Filter the entries, keeping every line with the word "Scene".

── DATA ENTRIES ──

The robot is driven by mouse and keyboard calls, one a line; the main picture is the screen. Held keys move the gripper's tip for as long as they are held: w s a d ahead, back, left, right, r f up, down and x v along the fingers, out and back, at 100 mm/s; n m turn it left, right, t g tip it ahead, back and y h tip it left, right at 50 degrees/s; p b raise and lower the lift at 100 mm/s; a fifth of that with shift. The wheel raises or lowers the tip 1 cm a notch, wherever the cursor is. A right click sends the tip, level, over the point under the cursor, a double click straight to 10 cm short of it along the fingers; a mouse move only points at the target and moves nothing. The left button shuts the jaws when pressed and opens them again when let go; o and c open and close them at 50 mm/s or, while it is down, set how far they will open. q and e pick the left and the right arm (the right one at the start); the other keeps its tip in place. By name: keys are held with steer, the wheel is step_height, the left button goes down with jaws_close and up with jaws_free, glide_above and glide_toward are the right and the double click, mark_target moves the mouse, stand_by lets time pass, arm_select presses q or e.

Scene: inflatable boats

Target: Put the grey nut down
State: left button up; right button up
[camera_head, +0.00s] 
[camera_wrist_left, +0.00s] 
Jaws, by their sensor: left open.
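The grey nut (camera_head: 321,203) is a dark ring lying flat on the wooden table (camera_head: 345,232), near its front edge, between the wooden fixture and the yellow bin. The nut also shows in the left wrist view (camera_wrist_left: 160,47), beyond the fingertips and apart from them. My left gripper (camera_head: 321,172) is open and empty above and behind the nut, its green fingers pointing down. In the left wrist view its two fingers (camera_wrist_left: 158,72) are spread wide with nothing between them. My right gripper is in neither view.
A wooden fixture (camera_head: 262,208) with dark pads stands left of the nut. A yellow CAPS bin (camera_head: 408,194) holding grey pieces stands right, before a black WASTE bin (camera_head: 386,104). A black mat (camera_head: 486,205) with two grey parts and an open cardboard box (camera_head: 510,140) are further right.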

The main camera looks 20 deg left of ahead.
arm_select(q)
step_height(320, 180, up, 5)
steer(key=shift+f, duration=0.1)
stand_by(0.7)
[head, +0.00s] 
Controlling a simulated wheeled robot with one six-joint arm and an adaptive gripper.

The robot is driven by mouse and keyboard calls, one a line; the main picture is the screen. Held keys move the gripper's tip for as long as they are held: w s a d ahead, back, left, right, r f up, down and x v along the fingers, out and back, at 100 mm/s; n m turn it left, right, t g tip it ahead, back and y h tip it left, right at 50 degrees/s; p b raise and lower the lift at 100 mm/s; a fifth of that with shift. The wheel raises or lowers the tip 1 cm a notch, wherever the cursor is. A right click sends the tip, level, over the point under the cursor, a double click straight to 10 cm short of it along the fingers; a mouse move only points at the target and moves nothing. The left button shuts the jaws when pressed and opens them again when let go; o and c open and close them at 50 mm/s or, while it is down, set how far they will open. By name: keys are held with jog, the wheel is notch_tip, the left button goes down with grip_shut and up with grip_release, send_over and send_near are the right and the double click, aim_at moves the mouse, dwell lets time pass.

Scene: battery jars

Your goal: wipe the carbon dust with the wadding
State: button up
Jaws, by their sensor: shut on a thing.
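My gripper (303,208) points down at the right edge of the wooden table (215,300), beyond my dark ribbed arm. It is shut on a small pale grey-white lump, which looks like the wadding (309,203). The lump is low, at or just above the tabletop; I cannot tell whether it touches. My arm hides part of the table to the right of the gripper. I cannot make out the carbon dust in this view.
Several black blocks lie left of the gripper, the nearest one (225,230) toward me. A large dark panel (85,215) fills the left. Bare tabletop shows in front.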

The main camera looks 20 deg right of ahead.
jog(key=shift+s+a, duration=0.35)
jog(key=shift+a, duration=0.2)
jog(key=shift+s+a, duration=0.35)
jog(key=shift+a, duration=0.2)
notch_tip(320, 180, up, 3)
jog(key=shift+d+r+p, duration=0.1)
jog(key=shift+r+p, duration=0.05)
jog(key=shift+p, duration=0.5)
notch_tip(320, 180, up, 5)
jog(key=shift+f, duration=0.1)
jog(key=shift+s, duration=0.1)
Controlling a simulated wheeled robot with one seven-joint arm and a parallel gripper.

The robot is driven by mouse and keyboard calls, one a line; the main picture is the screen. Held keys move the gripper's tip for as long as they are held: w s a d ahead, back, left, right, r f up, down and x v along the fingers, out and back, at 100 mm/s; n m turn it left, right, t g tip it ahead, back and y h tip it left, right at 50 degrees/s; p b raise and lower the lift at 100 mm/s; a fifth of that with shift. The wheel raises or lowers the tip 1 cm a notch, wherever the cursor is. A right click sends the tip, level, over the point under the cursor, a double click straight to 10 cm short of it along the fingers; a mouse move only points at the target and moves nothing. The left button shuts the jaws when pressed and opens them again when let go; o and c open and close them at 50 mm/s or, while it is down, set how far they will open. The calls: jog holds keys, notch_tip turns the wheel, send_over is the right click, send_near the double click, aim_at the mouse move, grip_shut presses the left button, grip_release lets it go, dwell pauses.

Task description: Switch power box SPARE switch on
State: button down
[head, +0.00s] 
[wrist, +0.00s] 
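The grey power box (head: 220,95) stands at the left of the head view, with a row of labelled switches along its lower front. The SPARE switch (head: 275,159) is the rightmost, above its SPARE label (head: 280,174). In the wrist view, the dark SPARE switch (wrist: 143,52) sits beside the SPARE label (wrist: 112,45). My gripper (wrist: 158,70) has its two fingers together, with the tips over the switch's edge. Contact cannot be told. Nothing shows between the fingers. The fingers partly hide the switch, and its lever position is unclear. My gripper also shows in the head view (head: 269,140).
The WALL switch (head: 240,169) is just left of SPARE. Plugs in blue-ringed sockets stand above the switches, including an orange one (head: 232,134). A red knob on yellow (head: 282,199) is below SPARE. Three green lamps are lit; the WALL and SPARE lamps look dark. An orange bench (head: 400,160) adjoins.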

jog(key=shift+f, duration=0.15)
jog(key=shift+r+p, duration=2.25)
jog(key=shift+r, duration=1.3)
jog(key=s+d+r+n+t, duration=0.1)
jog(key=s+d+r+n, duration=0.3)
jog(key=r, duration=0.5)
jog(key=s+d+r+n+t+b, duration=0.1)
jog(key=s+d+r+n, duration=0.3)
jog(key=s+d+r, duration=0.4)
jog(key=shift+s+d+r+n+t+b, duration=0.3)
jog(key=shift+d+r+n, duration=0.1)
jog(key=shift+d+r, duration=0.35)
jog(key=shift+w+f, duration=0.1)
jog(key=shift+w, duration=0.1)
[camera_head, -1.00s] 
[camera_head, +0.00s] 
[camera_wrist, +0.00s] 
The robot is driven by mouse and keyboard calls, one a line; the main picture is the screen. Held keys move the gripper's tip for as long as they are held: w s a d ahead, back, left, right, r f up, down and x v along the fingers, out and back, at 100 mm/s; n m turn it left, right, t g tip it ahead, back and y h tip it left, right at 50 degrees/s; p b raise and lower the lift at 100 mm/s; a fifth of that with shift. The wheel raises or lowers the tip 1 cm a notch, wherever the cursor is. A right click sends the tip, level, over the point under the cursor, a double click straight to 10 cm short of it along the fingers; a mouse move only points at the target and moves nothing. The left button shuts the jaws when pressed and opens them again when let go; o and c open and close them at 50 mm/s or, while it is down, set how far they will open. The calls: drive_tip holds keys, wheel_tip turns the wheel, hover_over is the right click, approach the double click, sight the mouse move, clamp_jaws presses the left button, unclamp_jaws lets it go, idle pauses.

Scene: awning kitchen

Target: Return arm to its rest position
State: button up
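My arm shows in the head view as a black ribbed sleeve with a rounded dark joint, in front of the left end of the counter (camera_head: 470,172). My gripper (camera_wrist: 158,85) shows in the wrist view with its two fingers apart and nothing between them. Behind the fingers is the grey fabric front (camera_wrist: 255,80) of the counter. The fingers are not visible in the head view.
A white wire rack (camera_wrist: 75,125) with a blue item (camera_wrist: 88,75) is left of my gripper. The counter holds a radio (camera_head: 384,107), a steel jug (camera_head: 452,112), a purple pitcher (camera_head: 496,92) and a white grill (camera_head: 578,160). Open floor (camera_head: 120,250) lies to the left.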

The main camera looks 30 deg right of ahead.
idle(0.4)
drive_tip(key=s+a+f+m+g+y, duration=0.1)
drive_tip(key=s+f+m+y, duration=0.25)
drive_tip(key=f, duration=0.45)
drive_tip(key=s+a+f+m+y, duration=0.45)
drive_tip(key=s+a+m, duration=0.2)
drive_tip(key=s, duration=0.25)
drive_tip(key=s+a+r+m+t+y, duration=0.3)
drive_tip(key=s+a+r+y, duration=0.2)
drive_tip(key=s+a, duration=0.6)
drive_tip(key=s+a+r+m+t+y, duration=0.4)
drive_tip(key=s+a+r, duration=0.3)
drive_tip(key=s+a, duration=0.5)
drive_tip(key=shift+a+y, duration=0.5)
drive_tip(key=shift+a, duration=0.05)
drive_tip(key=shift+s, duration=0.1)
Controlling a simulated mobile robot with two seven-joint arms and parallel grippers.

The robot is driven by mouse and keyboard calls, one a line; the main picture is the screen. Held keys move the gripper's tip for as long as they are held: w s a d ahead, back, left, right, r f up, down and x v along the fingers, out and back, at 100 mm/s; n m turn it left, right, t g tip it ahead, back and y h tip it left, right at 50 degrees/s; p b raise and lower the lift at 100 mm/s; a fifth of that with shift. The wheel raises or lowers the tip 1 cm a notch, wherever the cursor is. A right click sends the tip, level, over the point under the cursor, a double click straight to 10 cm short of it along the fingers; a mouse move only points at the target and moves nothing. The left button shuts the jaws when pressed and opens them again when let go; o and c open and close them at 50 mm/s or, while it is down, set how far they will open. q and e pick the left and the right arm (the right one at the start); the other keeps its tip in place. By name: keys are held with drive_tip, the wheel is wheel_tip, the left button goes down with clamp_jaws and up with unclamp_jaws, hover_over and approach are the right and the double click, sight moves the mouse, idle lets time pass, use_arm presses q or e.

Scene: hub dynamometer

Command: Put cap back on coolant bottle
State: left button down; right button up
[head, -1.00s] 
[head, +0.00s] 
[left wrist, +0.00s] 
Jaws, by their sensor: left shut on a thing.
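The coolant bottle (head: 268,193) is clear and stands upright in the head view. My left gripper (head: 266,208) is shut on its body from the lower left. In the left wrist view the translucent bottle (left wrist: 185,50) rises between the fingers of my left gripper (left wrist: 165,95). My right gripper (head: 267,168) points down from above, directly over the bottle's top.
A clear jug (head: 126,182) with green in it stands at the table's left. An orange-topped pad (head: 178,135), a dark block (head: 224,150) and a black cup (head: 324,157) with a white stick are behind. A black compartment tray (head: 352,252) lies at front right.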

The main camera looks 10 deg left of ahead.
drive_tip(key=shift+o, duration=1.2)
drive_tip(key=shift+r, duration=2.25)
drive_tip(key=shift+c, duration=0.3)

───

• SOLUTION FOR THIS PROBLEM:
Scene: inflatable boats
Scene: battery jars
Scene: awning kitchen
Scene: hub dynamometer

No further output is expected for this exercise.